_The request:_
For this exercise, repeat all of the material verbatim apart from its images.

_Given material:_
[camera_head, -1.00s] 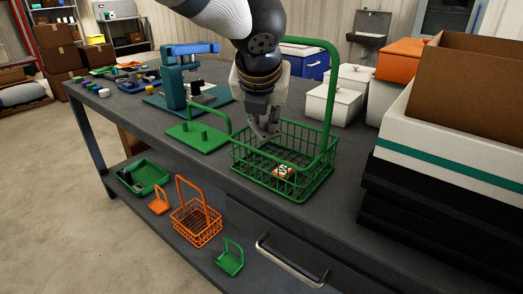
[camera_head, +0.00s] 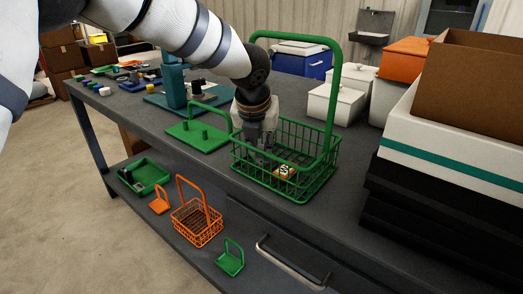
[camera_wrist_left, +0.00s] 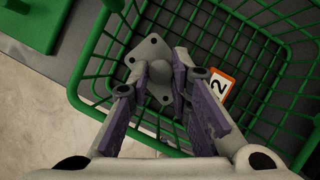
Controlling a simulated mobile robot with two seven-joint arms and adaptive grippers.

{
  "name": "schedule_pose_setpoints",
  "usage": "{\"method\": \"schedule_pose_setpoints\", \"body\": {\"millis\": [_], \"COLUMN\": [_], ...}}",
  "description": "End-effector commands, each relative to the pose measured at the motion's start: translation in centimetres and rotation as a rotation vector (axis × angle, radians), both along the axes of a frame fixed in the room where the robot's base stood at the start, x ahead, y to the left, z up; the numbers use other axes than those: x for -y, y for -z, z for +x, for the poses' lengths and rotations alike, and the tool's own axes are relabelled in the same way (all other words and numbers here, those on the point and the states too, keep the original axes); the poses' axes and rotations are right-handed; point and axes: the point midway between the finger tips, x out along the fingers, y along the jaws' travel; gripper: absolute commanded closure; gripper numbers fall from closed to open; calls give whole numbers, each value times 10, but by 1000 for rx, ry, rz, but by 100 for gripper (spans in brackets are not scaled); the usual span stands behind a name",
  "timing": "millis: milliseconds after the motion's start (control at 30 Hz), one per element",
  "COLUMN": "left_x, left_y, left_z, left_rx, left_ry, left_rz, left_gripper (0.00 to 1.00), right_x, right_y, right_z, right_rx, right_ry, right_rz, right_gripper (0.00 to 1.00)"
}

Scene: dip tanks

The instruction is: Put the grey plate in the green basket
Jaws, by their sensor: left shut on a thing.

_Worked answer:_
[camera_head, -1.00s] 
[camera_head, +0.00s] 
[camera_wrist_left, +0.00s] 
Controlling a simulated mobile robot with two seven-joint arms and adaptive grippers.

{
  "name": "schedule_pose_setpoints",
  "usage": "{\"method\": \"schedule_pose_setpoints\", \"body\": {\"millis\": [_], \"COLUMN\": [_], ...}}",
  "description": "End-effector commands, each relative to the pose measured at the motion's start: translation in centimetres and rotation as a rotation vector (axis × angle, radians), both along the axes of a frame fixed in the room where the robot's base stood at the start, x ahead, y to the left, z up; the numbers use other axes than those: x for -y, y for -z, z for +x, for the poses' lengths and rotations alike, and the tool's own axes are relabelled in the same way (all other words and numbers here, those on the point and the states too, keep the original axes); the poses' axes and rotations are right-handed; point and axes: the point midway between the finger tips, x out along the fingers, y along the jaws' travel; gripper: absolute commanded closure; gripper numbers fall from closed to open; calls give whole numbers, each value times 10, but by 1000 for rx, ry, rz, but by 100 for gripper (spans in brackets are not scaled); the usual span stands behind a name",
  "timing": "millis: milliseconds after the motion's start (control at 30 Hz), one per element",
  "COLUMN": "left_x, left_y, left_z, left_rx, left_ry, left_rz, left_gripper (0.00 to 1.00), right_x, right_y, right_z, right_rx, right_ry, right_rz, right_gripper (0.00 to 1.00)"
}

Scene: dip tanks

The instruction is: Put the grey plate in the green basket
Jaws, by their sensor: left shut on a thing.

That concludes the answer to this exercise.